──────── Rows

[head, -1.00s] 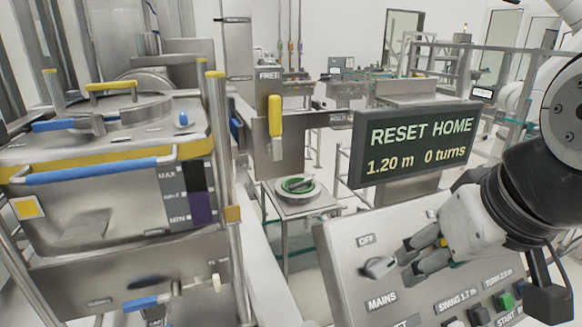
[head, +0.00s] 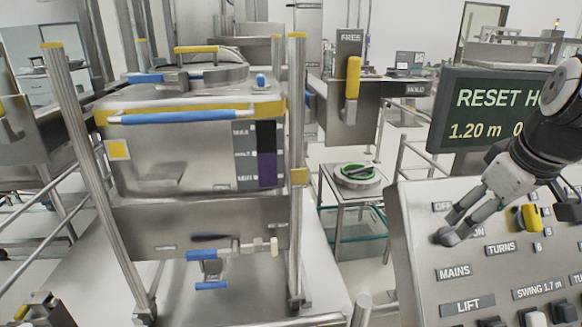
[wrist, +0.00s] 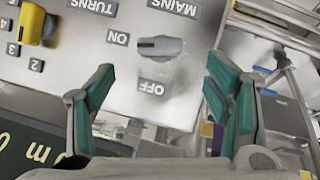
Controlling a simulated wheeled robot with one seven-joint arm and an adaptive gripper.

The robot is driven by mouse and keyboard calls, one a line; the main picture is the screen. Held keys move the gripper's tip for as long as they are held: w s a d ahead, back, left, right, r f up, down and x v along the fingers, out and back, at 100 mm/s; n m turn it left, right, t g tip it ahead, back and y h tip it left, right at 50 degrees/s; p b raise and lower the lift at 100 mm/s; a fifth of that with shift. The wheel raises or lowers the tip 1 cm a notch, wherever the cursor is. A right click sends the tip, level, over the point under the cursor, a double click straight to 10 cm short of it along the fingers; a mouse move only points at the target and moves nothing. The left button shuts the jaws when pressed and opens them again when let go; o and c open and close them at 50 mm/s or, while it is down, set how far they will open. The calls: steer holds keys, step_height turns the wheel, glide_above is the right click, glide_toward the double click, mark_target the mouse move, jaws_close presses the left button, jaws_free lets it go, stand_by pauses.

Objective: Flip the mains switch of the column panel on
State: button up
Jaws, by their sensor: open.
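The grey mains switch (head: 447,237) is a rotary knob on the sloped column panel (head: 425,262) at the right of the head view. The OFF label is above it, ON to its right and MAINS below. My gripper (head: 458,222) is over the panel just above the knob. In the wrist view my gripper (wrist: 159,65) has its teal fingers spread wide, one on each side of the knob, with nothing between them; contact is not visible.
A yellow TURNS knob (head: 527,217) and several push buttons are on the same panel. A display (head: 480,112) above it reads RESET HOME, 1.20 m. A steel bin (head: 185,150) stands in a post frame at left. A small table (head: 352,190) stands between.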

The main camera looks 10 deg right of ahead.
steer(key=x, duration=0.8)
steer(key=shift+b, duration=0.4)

────────────────
──────── Rows

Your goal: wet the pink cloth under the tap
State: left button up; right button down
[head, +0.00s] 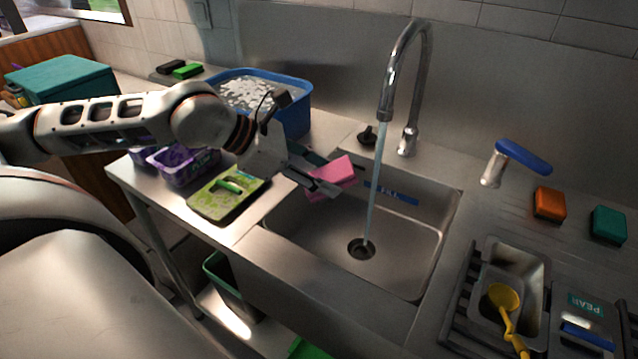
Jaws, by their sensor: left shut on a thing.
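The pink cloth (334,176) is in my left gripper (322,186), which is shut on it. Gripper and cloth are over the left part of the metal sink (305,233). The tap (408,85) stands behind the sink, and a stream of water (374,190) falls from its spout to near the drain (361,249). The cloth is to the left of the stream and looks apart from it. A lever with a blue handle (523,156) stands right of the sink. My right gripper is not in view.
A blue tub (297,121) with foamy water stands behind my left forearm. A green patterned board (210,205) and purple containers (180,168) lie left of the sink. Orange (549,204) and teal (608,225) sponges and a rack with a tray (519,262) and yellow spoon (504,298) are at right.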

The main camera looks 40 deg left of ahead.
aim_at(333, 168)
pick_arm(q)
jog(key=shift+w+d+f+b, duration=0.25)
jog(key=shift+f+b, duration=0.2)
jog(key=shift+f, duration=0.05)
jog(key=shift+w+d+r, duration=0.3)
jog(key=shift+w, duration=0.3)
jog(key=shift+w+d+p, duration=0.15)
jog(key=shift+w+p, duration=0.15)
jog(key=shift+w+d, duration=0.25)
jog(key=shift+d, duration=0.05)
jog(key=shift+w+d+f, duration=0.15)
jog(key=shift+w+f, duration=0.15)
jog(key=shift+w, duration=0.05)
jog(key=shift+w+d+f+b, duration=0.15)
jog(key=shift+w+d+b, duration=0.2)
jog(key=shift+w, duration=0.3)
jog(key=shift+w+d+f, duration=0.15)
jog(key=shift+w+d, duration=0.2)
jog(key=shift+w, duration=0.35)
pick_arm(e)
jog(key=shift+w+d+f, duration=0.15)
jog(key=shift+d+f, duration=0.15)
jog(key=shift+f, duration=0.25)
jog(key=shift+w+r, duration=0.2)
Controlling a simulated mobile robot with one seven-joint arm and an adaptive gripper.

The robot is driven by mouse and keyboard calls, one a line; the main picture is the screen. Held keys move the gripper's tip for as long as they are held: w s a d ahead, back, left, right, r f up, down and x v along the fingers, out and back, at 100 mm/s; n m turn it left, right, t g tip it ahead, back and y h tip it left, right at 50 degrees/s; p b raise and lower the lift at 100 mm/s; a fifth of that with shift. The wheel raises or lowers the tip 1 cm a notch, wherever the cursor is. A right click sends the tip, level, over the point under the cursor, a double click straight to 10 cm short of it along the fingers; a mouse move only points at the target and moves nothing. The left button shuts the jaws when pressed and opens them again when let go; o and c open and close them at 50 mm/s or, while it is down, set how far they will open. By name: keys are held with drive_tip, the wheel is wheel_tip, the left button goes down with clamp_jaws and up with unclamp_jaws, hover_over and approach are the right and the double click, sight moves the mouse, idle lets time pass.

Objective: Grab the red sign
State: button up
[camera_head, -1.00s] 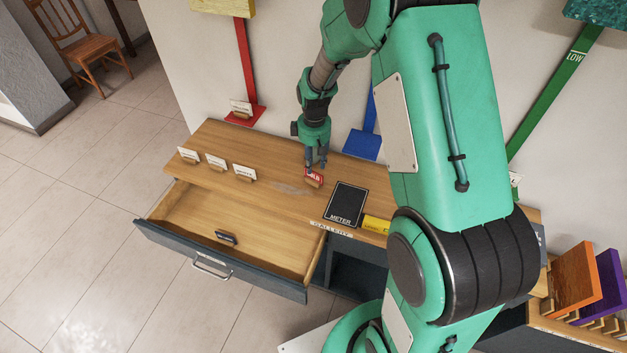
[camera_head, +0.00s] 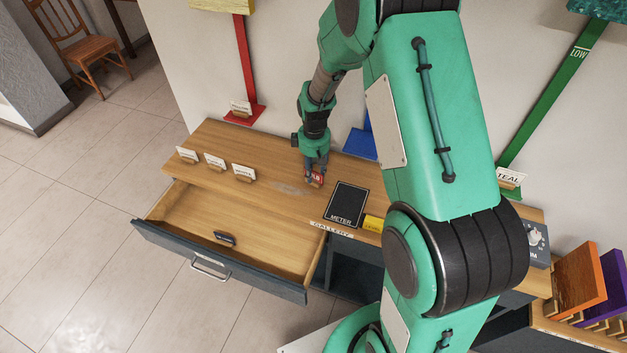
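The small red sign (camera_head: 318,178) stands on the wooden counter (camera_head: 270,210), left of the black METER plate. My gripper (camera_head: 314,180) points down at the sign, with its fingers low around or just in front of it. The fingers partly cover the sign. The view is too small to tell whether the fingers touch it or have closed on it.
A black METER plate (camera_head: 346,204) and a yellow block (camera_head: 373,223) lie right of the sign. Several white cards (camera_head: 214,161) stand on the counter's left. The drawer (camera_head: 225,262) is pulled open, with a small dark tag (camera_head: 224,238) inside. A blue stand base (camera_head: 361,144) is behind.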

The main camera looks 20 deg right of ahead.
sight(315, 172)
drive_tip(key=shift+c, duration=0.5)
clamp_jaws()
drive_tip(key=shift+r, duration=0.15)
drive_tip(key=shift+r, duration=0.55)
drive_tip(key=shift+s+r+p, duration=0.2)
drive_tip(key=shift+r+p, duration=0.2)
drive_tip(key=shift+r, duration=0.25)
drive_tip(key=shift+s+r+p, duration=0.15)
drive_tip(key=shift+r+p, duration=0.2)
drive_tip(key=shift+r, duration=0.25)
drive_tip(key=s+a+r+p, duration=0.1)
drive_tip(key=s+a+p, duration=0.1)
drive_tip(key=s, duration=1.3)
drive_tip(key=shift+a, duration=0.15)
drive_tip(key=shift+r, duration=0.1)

────────────────

(Given request):
Tally the lines holding the string "Objective" and give only the count.

(In response):
2